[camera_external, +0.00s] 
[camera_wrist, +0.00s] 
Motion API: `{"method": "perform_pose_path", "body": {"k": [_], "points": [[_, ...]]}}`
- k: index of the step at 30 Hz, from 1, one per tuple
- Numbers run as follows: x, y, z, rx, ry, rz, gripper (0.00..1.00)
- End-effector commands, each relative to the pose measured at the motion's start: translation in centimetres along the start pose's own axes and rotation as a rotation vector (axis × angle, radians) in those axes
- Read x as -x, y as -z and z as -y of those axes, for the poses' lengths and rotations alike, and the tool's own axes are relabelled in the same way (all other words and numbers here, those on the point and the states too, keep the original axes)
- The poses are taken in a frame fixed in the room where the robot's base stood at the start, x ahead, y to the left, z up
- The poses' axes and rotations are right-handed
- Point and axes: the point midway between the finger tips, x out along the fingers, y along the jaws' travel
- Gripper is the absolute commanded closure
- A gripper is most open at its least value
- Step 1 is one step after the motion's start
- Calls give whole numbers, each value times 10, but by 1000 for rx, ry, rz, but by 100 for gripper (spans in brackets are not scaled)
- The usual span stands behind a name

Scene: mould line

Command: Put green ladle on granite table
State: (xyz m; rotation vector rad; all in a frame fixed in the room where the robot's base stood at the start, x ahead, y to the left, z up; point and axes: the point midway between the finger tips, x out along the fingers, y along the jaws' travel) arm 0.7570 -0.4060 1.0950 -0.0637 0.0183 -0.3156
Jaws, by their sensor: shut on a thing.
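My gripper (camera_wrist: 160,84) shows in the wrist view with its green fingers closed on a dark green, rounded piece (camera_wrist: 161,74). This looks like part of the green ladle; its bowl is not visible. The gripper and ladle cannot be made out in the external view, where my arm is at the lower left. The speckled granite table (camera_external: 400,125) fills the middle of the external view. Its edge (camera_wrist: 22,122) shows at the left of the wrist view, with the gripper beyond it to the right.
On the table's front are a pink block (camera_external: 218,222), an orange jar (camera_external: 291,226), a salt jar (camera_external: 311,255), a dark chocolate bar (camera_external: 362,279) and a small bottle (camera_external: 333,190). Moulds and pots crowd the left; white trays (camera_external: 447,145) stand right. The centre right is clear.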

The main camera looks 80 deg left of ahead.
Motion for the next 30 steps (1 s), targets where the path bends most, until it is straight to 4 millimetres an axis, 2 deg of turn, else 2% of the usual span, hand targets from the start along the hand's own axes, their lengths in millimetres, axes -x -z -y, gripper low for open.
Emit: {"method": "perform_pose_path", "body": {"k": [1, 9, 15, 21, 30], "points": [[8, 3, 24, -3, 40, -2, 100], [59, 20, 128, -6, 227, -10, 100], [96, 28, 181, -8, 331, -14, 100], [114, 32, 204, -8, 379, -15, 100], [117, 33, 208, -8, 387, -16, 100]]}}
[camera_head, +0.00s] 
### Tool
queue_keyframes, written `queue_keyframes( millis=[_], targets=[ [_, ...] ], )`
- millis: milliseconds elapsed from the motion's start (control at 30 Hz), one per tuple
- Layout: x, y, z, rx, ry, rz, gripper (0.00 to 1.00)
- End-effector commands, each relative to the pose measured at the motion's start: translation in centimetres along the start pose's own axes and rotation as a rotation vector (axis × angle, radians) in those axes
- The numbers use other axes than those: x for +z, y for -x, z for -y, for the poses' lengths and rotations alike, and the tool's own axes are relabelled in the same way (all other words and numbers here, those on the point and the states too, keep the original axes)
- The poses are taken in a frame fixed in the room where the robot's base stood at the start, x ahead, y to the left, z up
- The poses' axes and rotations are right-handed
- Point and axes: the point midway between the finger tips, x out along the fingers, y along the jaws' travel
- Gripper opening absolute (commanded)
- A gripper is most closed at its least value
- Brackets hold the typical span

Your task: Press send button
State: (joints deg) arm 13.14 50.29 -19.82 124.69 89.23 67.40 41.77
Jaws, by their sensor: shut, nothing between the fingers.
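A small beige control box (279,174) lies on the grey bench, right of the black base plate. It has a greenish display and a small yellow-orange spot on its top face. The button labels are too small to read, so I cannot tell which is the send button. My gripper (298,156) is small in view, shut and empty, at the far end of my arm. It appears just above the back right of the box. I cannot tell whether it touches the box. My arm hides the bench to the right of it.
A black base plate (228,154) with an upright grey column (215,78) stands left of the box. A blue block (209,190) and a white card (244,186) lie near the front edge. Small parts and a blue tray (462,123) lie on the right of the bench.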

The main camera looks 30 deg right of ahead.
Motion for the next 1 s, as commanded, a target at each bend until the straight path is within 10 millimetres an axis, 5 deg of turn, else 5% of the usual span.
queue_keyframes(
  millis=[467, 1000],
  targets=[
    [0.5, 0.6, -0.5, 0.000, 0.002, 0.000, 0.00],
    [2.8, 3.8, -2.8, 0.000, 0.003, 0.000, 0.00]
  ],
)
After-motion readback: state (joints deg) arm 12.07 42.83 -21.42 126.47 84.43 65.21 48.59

* _Requirements_: Take the line that contains "- The numbers" and every line after it through the end of the listing above, and repeat them exactly.

* _Solved exercise_:
- The numbers use other axes than those: x for +z, y for -x, z for -y, for the poses' lengths and rotations alike, and the tool's own axes are relabelled in the same way (all other words and numbers here, those on the point and the states too, keep the original axes)
- The poses are taken in a frame fixed in the room where the robot's base stood at the start, x ahead, y to the left, z up
- The poses' axes and rotations are right-handed
- Point and axes: the point midway between the finger tips, x out along the fingers, y along the jaws' travel
- Gripper opening absolute (commanded)
- A gripper is most closed at its least value
- Brackets hold the typical span

Your task: Press send button
State: (joints deg) arm 13.14 50.29 -19.82 124.69 89.23 67.40 41.77
Jaws, by their sensor: shut, nothing between the fingers.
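A small beige control box (279,174) lies on the grey bench, right of the black base plate. It has a greenish display and a small yellow-orange spot on its top face. The button labels are too small to read, so I cannot tell which is the send button. My gripper (298,156) is small in view, shut and empty, at the far end of my arm. It appears just above the back right of the box. I cannot tell whether it touches the box. My arm hides the bench to the right of it.
A black base plate (228,154) with an upright grey column (215,78) stands left of the box. A blue block (209,190) and a white card (244,186) lie near the front edge. Small parts and a blue tray (462,123) lie on the right of the bench.

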The main camera looks 30 deg right of ahead.
Motion for the next 1 s, as commanded, a target at each bend until the straight path is within 10 millimetres an axis, 5 deg of turn, else 5% of the usual span.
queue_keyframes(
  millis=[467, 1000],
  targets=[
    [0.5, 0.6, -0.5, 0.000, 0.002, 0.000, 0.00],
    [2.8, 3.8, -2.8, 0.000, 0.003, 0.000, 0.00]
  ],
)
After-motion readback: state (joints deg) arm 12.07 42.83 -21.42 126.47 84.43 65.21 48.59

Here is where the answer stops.